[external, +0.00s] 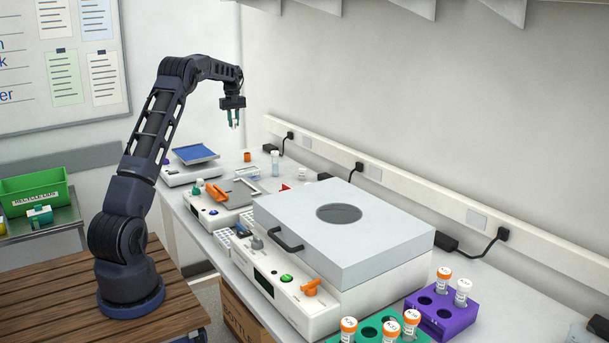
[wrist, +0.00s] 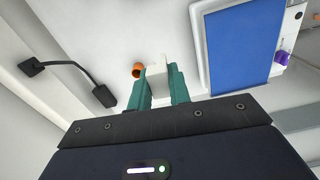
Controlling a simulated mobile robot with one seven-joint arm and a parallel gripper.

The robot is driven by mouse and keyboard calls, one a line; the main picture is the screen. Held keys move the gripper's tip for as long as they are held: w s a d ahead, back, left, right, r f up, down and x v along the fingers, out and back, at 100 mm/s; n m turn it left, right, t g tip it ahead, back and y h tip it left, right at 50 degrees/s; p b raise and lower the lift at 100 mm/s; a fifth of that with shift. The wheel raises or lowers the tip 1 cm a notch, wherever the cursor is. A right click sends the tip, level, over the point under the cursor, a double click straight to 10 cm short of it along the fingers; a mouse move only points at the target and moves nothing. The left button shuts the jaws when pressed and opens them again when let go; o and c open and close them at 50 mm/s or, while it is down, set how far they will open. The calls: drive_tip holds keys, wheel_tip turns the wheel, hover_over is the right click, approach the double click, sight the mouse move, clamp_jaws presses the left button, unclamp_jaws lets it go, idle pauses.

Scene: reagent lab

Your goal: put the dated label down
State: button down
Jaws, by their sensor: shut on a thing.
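My gripper (external: 234,119) is raised above the far end of the bench, pointing down. In the wrist view its teal fingers (wrist: 160,92) are shut on a small white piece (wrist: 157,78), which I take to be the dated label. No writing on it can be made out. In the external view the piece is too small to see clearly between the fingers. It is held well above the bench and touches nothing else that I can see.
A scale with a blue top (external: 194,154) stands at the far left of the bench; the blue top also shows in the wrist view (wrist: 243,50). An orange cap (external: 247,157) lies near it. A large grey-lidded machine (external: 385,235) fills the middle. Purple rack (external: 455,318) stands in front.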

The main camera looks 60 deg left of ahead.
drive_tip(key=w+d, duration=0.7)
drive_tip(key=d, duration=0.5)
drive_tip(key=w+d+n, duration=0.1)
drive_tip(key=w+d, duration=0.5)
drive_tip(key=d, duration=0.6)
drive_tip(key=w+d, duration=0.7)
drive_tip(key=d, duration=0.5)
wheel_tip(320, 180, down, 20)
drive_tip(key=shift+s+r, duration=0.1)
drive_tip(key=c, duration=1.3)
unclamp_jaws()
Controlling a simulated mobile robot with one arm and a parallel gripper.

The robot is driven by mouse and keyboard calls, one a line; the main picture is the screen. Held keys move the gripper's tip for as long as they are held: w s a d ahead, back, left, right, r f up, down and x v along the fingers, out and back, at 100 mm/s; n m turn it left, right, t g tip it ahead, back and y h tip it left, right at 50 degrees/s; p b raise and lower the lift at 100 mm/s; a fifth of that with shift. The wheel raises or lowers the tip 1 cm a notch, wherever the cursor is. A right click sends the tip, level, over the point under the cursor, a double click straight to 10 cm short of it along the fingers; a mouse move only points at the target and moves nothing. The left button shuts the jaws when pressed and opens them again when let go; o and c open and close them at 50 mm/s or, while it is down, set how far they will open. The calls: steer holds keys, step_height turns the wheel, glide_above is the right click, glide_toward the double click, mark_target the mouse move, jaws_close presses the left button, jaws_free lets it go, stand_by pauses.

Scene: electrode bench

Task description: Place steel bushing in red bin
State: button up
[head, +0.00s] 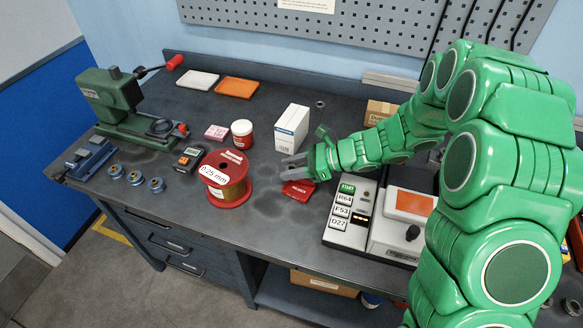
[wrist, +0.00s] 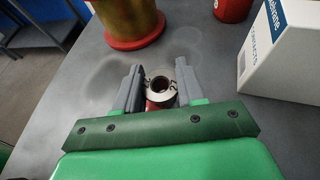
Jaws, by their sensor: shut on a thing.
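My gripper (head: 292,169) is shut on a small steel ring-shaped piece, which I take as the steel bushing (wrist: 160,86). In the wrist view the piece sits between the two grey fingers with its dark hole facing up. In the head view the fingers hide it. A low red bin (head: 299,190) lies on the bench just below and in front of the fingertips. In the wrist view a little red shows under the bushing; most of the bin is hidden by my gripper.
A red wire spool (head: 226,180) stands left of my gripper, and a white box (head: 292,130) close behind it. A labelled device (head: 352,213) is to the right. Another ring (head: 320,104) lies farther back. The bench (head: 270,215) has bare room in front.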

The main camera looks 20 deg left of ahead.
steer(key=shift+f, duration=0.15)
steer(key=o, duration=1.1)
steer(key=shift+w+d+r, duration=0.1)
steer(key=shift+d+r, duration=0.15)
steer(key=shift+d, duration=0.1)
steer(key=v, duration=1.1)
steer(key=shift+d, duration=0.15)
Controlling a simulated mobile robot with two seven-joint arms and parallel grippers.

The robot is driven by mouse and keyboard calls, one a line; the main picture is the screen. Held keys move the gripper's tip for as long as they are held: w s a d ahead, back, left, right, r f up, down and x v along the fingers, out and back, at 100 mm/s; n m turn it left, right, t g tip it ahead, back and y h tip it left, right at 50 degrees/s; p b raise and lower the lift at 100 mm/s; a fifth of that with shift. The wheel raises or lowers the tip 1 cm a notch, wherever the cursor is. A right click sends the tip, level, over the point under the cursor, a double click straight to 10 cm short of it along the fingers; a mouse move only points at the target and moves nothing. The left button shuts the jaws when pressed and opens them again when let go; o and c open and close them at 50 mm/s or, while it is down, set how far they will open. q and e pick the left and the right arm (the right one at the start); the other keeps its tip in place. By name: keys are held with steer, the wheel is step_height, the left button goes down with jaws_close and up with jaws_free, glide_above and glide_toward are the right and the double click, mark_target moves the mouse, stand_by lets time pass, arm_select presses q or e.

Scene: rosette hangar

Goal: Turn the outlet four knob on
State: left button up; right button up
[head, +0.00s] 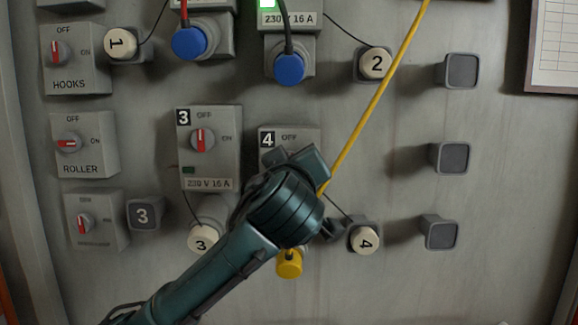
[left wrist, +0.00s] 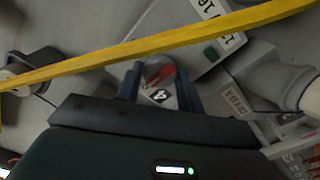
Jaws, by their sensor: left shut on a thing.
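The outlet four knob (left wrist: 158,72) is grey with a red pointer that lies slanted in the left wrist view. My left gripper (left wrist: 160,86) is shut on it, one finger on each side. In the head view my left gripper (head: 302,168) covers the knob and most of the outlet four box (head: 311,134). The box's "4" label and "OFF" mark show above the gripper. The small green lamp (left wrist: 210,53) on the box looks unlit in the left wrist view. A yellow plug (head: 289,264) shows below my arm. My right gripper is not in view.
A yellow cable (head: 375,95) runs diagonally close to my left gripper. Outlet three's box (head: 222,141) is left of it, with its knob pointing to OFF. Tag 4 (head: 364,239) hangs at the lower right. Square pegs (head: 450,158) stand on the right panel.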

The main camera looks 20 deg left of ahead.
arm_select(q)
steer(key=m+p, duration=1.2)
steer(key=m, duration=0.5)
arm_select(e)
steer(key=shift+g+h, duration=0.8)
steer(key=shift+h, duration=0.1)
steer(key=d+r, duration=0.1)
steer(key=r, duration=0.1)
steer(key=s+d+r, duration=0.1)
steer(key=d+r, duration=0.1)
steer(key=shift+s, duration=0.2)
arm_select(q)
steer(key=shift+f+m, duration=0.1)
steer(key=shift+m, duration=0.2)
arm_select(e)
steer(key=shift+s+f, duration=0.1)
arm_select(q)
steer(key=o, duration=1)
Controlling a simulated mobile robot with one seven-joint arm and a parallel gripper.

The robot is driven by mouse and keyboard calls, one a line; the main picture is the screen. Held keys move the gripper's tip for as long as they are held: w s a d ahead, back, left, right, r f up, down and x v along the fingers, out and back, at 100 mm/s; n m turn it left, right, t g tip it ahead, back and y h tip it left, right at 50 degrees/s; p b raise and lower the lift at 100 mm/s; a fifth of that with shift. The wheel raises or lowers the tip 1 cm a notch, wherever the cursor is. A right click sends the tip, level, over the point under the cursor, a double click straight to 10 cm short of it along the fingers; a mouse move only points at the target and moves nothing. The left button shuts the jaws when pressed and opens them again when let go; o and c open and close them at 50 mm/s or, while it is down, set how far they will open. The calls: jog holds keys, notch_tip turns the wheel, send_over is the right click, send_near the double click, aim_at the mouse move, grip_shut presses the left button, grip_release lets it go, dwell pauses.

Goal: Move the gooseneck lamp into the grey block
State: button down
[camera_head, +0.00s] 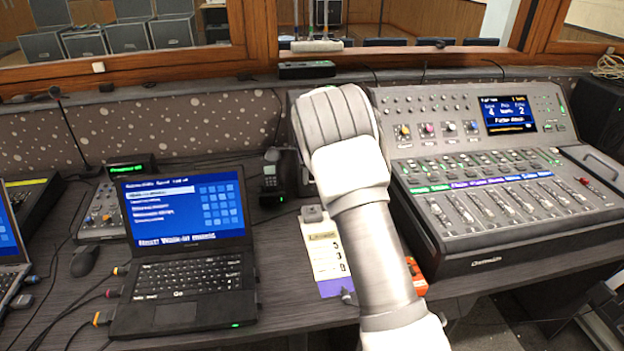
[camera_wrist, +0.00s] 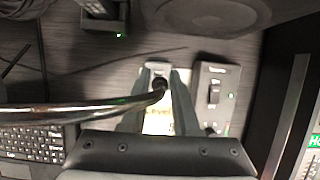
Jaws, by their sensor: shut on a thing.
══════════
■ Job ■
Pictures excluded, retype exactly the lines running from the one with "presses q or e." through the one with "[left wrist, +0.00s]". Include both end lines and nothing more.

■ Written solution ■
The robot is driven by mouse and keyboard calls, one a line; the main picture is the screen. Held keys move the gripper's tip for as long as they are held: w s a d ahead, back, left, right, r f up, down and x v along the fingers, out and back, at 100 mm/s; n m turn it left, right, t g tip it ahead, back and y h tip it left, right at 50 degrees/s; p b raise and lower the lift at 100 mm/s; a fifth of that with shift. The wheel raises or lowers the tip 1 cm a notch, wherever the cursor is. A right click sends the tip, level, over the point under the cursor, a double click straight to 10 cm short of it along the fingers; a mouse move only points at the target and moves nothing. The left button shuts the jaws when pressed and opens them again when let go; o and c open and close them at 50 mm/s or, while it is down, set how far they will open. q and e pick the left and the right arm (the right one at the start); the other keeps its tip in place. By name: keys are held with steer, the wheel is step_height, the left button goes down with jaws_close and up with jaws_free, glide_above and glide_toward are the right and the double click, mark_target moves the mouse, stand_by lets time pass, arm_select presses q or e.

Scene: rosette hangar

Goal: Turn the outlet four knob on
State: left button up; right button up
[head, +0.00s] 
[left wrist, +0.00s] 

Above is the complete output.